**What is asked**
Repeat the material verbatim. Images are excluded from the copy.

**Supplied data**
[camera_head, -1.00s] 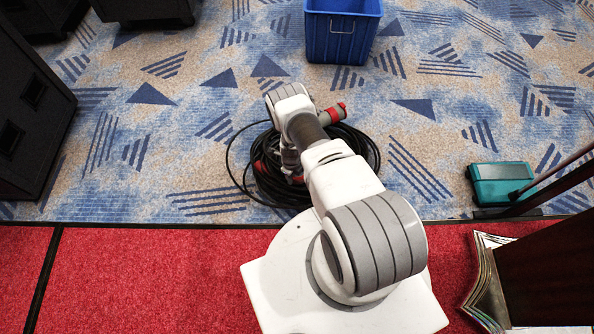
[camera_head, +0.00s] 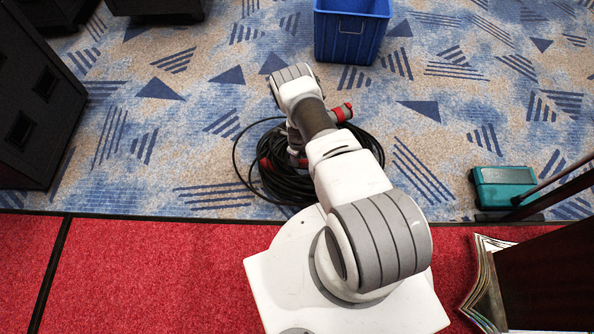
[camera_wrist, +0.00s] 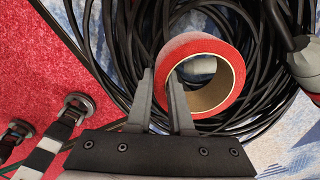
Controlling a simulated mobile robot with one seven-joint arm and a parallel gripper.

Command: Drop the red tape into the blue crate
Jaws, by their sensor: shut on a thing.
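The red tape (camera_wrist: 236,72) is a roll with a tan core, seen in the wrist view over the black cable coil. My gripper (camera_wrist: 162,78) is shut on the near left part of its ring, one finger outside and one at the core opening. I cannot tell whether the roll still touches the cable. In the head view my arm covers the gripper and I cannot make out the tape. The blue crate (camera_head: 349,40) stands on the patterned carpet at the top, beyond my arm, its inside partly cut off by the frame edge.
The black cable coil (camera_head: 283,182) with red connectors lies under the gripper. A teal case (camera_head: 503,187) lies at right by a dark stand. Black cabinets (camera_head: 35,110) stand at left. Patterned carpet is free between coil and crate.

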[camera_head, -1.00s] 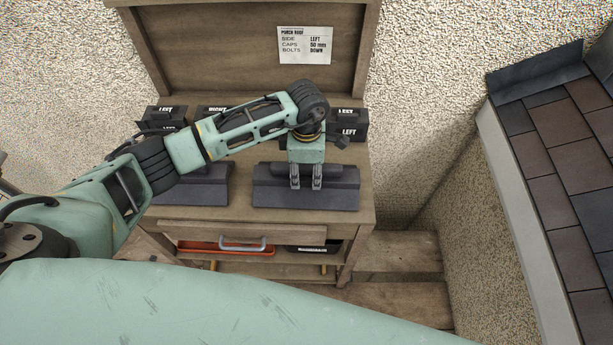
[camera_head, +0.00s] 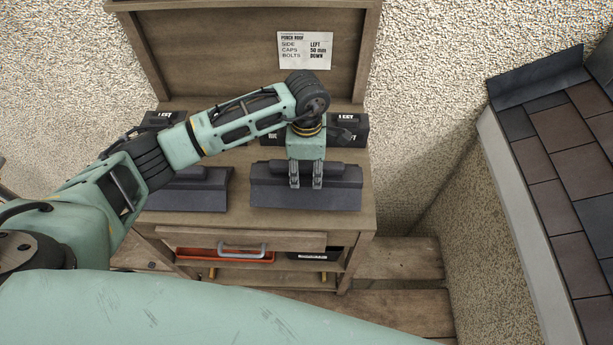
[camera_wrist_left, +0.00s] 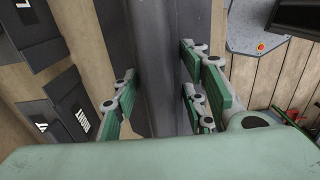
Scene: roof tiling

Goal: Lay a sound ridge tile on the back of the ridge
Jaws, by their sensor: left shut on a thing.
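My left gripper (camera_head: 307,184) points down with its fingers shut on a dark grey ridge tile (camera_head: 340,192), gripping its raised middle. The tile is level, just above the wooden bench top. In the left wrist view the fingers (camera_wrist_left: 160,100) stand on either side of the same tile (camera_wrist_left: 152,50). A second dark ridge tile (camera_head: 190,192) lies on the bench to the left, partly hidden by my arm. I cannot tell from here whether either tile is cracked. My right gripper is not in view.
Dark boxes labelled on their fronts (camera_head: 352,126) stand at the back of the bench (camera_head: 365,210). A note (camera_head: 305,50) on the backboard reads side left, caps 50 mm, bolts down. A tiled roof (camera_head: 560,150) with a dark upper strip (camera_head: 540,75) is at right.

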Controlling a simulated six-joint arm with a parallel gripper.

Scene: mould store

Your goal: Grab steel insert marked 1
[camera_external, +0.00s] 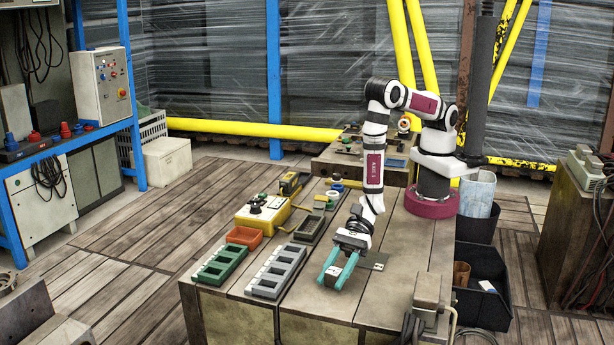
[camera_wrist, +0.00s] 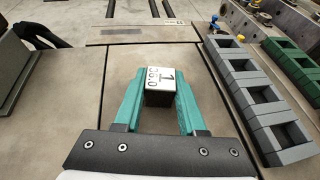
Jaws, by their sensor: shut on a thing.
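In the external view my gripper (camera_external: 338,272) points down over the front of the table, right of the grey tray.
A grey slotted tray (camera_external: 264,291) stands left of my gripper, with a green slotted tray (camera_external: 207,277) beyond it. An orange bin (camera_external: 244,237) and a yellow control box (camera_external: 262,212) stand further back. A dark flat plate (camera_external: 374,260) lies right of my gripper.

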**The reply**
[camera_head, -1.00s] 
[camera_head, +0.00s] 
[camera_wrist, +0.00s] 
Controlling a simulated mobile robot with one seven-joint arm and a parallel gripper.

Command: Drop the red tape into the blue crate
Jaws, by their sensor: shut on a thing.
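The red tape (camera_wrist: 236,72) is a roll with a tan core, seen in the wrist view over the black cable coil. My gripper (camera_wrist: 162,78) is shut on the near left part of its ring, one finger outside and one at the core opening. I cannot tell whether the roll still touches the cable. In the head view my arm covers the gripper and I cannot make out the tape. The blue crate (camera_head: 349,40) stands on the patterned carpet at the top, beyond my arm, its inside partly cut off by the frame edge.
The black cable coil (camera_head: 283,182) with red connectors lies under the gripper. A teal case (camera_head: 503,187) lies at right by a dark stand. Black cabinets (camera_head: 35,110) stand at left. Patterned carpet is free between coil and crate.

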[camera_head, -1.00s] 
[camera_head, +0.00s] 
[camera_wrist_left, +0.00s] 
Scene: roof tiling

Goal: Lay a sound ridge tile on the back of the ridge
Jaws, by their sensor: left shut on a thing.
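My left gripper (camera_head: 307,184) points down with its fingers shut on a dark grey ridge tile (camera_head: 340,192), gripping its raised middle. The tile is level, just above the wooden bench top. In the left wrist view the fingers (camera_wrist_left: 160,100) stand on either side of the same tile (camera_wrist_left: 152,50). A second dark ridge tile (camera_head: 190,192) lies on the bench to the left, partly hidden by my arm. I cannot tell from here whether either tile is cracked. My right gripper is not in view.
Dark boxes labelled on their fronts (camera_head: 352,126) stand at the back of the bench (camera_head: 365,210). A note (camera_head: 305,50) on the backboard reads side left, caps 50 mm, bolts down. A tiled roof (camera_head: 560,150) with a dark upper strip (camera_head: 540,75) is at right.

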Controlling a simulated six-joint arm with a parallel gripper.

Scene: mould store

Your goal: Grab steel insert marked 1
[camera_external, +0.00s] 
[camera_wrist, +0.00s] 
Jaws, by their sensor: shut on a thing.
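In the external view my gripper (camera_external: 338,272) points down over the front of the table, right of the grey tray.
A grey slotted tray (camera_external: 264,291) stands left of my gripper, with a green slotted tray (camera_external: 207,277) beyond it. An orange bin (camera_external: 244,237) and a yellow control box (camera_external: 262,212) stand further back. A dark flat plate (camera_external: 374,260) lies right of my gripper.

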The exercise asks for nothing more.